In our opinion some of the draft standards proposed by the EBA do not adequately capture the risks arising from the activities of CSDs.
Although operational risk is surely the key risk in non-bank CSDs, the operational risk profiles of CSDs are still substantially lower than those of credit institutions, for which the 15% ratio of Basic Indicator Approach was calibrated. As far as we know, average yearly operational losses in CSDs are marginal in comparison with operational losses faced by banks. Therefore we believe that the ratio should be recalibrated to reflect lower risk profiles of the CSDs’ business models.
Furthermore, in our view, it should be possible to adjust the CSDs’ capital requirements for operational and legal risks by taking into account the effect of insurance arrangements covering those risks. For many years such arrangements have been the industry’s standard and a vital component of CSDs’ risk management frameworks. Institutions which are permitted to use Advanced Measurement Approach can, in line with art. 323 of the CRR, recognize the impact of insurance and other risk transfer mechanisms, and then reduce the capital requirements for operational risk by up to 20%. The RTS should allow also those CSDs, which calculate their capital requirements for operational risk in accordance with Basic Indicator Approach, to apply art. 323 of the CRR or a similar formula, if granted permission by their national competent authorities.
Thus, we would recommend the following amendments to art. 4 of the draft RTS:
• recalibration of the 15% ratio to 10%;
• giving all CSDs an opportunity to adjust their capital requirements by recognizing the impact of insurance arrangements.
As far as investment risk is concerned, calculating credit risk on tangible assets exposures, as regards art. 134(1) of CRR, is in our opinion not adequate to the CSD’s business model. In particular, we do not understand why the value of land and property used for the purpose of CSD’s own activities should increase the capital requirement for credit risk.
It should be considered that CSDs’ asset structures differ from those of banks, for which the Standardised Approach for credit risk was established. For example, the KDPW’s risk-weighted exposure amounts for credit risk calculated for tangible assets are significantly higher than those connected with financial resources (invested in cash or in highly liquid financial instruments with minimal market and credit risk, i.e. in accordance with art. 46(3) of the CSDR). In our opinion, the fact that the major part of capital requirement for credit risk in a CSD would be generated by tangible assets suggests that Standardised Approach for credit risk fails to be adequate with CSD’s business model.

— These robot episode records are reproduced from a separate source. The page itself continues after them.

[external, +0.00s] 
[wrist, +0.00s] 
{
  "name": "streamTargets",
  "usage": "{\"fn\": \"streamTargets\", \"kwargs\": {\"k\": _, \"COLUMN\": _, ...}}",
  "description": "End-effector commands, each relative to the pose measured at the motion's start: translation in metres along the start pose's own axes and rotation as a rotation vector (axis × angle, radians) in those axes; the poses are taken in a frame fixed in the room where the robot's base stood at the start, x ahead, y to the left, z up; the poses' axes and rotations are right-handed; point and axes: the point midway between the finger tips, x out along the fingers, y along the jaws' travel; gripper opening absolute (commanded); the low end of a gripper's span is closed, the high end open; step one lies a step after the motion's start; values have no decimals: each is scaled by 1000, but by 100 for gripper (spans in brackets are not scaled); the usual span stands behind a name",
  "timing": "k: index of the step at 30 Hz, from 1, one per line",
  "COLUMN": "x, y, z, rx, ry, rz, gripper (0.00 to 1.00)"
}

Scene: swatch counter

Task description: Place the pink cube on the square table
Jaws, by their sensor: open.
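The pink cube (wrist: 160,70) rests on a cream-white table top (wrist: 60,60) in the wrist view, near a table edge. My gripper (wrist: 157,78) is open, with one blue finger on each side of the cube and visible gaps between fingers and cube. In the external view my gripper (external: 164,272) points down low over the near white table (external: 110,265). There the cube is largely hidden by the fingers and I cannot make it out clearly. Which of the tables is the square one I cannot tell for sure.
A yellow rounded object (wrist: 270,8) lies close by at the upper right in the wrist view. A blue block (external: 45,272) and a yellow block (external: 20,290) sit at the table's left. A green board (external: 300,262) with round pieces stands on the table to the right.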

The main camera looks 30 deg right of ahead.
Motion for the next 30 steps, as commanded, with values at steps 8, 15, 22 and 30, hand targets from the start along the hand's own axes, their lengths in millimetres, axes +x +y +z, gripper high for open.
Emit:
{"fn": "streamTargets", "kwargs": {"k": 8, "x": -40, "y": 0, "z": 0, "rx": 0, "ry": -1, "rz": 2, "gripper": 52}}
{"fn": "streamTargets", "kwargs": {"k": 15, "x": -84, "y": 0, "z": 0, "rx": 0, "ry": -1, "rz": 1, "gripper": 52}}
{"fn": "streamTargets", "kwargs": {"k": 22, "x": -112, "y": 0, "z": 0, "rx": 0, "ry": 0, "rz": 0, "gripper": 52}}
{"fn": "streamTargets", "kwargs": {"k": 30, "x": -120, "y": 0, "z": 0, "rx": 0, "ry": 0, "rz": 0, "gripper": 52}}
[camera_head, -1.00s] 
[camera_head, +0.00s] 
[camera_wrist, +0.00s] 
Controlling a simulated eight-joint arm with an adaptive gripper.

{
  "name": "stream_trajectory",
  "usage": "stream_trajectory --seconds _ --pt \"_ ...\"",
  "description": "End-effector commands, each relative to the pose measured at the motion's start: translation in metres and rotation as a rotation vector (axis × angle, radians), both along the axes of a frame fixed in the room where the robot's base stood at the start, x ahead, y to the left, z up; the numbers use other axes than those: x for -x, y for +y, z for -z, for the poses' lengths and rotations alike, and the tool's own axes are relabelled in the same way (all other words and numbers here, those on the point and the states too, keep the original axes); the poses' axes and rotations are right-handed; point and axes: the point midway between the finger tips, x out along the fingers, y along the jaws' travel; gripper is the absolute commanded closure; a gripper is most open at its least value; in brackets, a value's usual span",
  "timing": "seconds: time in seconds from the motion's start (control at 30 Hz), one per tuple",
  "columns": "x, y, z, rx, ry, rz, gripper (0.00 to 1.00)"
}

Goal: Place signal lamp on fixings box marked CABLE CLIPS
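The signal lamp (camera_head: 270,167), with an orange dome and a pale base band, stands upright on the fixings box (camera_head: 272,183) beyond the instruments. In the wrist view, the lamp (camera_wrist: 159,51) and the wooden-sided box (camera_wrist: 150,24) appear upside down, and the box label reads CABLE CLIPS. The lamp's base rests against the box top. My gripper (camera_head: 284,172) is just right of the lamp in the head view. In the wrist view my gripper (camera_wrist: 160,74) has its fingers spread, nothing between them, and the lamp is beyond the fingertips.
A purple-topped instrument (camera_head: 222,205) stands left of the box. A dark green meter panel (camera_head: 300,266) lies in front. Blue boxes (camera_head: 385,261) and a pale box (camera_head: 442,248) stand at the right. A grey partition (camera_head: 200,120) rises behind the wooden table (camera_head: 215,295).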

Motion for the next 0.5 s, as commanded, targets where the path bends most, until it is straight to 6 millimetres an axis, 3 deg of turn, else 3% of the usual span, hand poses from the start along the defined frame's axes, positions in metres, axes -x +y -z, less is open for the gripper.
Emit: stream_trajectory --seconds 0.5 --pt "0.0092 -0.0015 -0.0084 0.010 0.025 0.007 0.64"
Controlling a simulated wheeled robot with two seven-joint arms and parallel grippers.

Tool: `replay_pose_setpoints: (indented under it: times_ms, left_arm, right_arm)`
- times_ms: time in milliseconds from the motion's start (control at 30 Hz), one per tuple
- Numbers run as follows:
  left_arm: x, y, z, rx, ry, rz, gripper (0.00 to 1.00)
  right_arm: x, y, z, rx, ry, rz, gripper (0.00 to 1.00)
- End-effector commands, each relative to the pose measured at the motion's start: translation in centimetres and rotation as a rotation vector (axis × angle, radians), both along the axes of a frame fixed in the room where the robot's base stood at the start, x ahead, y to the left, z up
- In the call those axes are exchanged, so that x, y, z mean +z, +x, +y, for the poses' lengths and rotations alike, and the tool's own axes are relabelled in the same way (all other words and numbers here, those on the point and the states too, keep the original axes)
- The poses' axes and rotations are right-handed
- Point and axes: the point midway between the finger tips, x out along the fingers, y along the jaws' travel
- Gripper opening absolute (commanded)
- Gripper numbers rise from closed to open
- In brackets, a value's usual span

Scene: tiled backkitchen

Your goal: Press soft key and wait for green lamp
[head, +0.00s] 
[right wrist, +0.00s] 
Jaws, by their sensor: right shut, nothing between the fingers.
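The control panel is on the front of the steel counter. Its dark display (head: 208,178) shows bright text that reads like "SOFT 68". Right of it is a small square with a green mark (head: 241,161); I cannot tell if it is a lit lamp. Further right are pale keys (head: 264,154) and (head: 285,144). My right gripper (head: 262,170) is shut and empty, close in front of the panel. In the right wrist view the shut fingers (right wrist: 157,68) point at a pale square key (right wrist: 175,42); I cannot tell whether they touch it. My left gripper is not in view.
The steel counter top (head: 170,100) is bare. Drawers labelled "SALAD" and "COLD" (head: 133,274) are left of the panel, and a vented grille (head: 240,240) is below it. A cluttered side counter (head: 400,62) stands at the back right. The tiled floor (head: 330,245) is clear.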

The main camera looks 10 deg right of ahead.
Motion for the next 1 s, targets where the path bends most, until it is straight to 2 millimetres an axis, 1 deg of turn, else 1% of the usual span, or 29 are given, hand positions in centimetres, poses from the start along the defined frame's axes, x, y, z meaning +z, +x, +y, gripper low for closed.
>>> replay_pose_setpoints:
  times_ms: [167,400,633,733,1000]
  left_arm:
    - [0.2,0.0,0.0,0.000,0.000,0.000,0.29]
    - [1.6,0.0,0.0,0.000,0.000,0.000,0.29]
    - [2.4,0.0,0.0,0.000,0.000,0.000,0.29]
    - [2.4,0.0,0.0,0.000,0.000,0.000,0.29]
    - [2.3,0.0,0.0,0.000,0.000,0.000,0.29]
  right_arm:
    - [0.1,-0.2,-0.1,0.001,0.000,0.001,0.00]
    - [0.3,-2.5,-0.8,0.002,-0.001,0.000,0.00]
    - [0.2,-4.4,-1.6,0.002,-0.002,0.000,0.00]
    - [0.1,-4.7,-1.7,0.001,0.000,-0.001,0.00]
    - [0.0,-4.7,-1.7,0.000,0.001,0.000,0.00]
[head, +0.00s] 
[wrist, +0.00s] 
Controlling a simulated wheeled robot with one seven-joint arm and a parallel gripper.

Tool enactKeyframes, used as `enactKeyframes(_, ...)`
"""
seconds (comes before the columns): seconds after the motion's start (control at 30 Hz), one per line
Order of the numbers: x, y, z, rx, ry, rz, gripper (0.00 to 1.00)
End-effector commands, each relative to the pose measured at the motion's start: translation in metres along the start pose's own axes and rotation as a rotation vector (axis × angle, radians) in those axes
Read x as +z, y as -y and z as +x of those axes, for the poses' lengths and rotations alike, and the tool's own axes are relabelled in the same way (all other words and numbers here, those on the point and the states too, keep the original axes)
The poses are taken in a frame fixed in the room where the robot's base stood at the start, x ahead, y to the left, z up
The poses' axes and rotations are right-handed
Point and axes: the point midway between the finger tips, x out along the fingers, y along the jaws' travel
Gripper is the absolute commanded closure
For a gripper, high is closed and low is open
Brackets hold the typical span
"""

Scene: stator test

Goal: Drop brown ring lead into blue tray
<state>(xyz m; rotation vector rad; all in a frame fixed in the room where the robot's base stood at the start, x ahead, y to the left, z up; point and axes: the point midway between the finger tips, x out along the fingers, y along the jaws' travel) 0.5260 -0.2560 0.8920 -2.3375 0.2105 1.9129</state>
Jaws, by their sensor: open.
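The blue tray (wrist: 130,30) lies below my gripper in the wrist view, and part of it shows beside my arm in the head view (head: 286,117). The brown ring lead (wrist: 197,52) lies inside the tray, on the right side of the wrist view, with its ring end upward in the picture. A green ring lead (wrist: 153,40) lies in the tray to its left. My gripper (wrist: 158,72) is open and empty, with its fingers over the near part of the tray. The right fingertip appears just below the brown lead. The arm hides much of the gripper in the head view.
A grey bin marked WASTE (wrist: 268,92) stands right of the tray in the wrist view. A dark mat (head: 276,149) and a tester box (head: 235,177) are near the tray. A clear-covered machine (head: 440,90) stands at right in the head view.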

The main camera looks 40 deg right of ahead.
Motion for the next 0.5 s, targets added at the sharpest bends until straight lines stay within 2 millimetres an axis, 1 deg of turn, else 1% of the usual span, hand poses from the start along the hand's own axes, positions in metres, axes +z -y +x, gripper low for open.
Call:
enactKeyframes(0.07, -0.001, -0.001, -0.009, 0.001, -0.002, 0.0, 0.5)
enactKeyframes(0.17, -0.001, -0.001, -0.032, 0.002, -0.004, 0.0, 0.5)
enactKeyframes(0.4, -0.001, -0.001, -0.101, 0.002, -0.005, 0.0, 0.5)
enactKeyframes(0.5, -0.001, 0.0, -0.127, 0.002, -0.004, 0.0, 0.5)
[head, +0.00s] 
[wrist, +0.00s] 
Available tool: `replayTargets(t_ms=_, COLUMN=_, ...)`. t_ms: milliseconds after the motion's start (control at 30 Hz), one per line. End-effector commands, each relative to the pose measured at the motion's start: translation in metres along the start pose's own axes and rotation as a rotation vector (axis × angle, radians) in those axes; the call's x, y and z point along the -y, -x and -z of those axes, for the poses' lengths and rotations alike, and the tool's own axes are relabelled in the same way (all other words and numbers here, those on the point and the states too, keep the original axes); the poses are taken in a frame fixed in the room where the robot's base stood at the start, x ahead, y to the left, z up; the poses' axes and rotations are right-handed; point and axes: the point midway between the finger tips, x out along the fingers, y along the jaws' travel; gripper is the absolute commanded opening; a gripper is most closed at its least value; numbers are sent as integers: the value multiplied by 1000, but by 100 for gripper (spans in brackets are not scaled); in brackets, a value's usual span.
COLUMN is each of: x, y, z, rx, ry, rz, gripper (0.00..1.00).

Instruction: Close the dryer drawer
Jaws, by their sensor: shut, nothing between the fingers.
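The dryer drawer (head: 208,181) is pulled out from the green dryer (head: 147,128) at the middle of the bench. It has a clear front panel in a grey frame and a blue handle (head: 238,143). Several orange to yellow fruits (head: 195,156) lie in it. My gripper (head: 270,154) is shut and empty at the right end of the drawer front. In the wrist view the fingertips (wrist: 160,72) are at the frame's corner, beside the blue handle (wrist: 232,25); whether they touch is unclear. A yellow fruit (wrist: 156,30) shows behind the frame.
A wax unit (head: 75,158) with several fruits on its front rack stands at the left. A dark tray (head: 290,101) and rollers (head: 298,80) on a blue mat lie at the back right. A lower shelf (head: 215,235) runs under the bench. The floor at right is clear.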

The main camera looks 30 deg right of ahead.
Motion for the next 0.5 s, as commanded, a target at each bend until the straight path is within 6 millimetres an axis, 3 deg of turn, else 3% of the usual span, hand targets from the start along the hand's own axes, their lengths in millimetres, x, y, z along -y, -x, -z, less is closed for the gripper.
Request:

Therefore an amendment to art. 6(2) of the draft RTS is necessary, so that tangible assets would be excluded from the calculations of risk-weighted exposure amounts for credit risk. Alternatively, the art.6 of the RTS should in general refer to art. 46(3) of the CSDR and limit the scope of the capital requirements for investment risk only to financial resources.
As regards the method of calculating capital requirements for business risk as at least 25% of the annual gross operational expenses, we would like to remark, that it was established for CCPs. As CSDs operate considerably more stable businesses than CCPs, therefore significantly lower ratio for business risk calculation should apply to CSDs. We have also doubts about the idea of the predefined business risk scenarios for the calculation of the regulatory capital for business risk (listed in Annex II of the draft RTS). In particular, points (e) and (f) of Annex II referring to long and short client balances are not applicable to non-bank CSDs.
Thus, we would recommend the following amendments to art. 7 of the draft RTS:
• recalibration of the 25% ratio to 15%;
• giving CSDs an opportunity to estimate the business risk using any reasonably foreseeable adverse scenarios relevant to their business model (if granted approval by the national competent authority), instead of referring to predefined scenarios (Annex II should be removed).
Finally, as far as capital requirements for winding-down or restructuring are concerned, we are afraid that some of the events proposed in Annex I are not applicable to non-bank CSDs (e.g. “the failure of significant counterparties” or “a severe outflow of liquidity”, as mentioned in paragraph 6). Again, we believe that CSDs should be allowed to calibrate the scenarios for winding-down or restructuring according to their own business models. Therefore we would appreciate more flexible approach in the RTS, going in line with EMIR, both to CSD’s analysis of the scenarios for winding-down or restructuring, and as already mentioned, to business risk scenario analysis.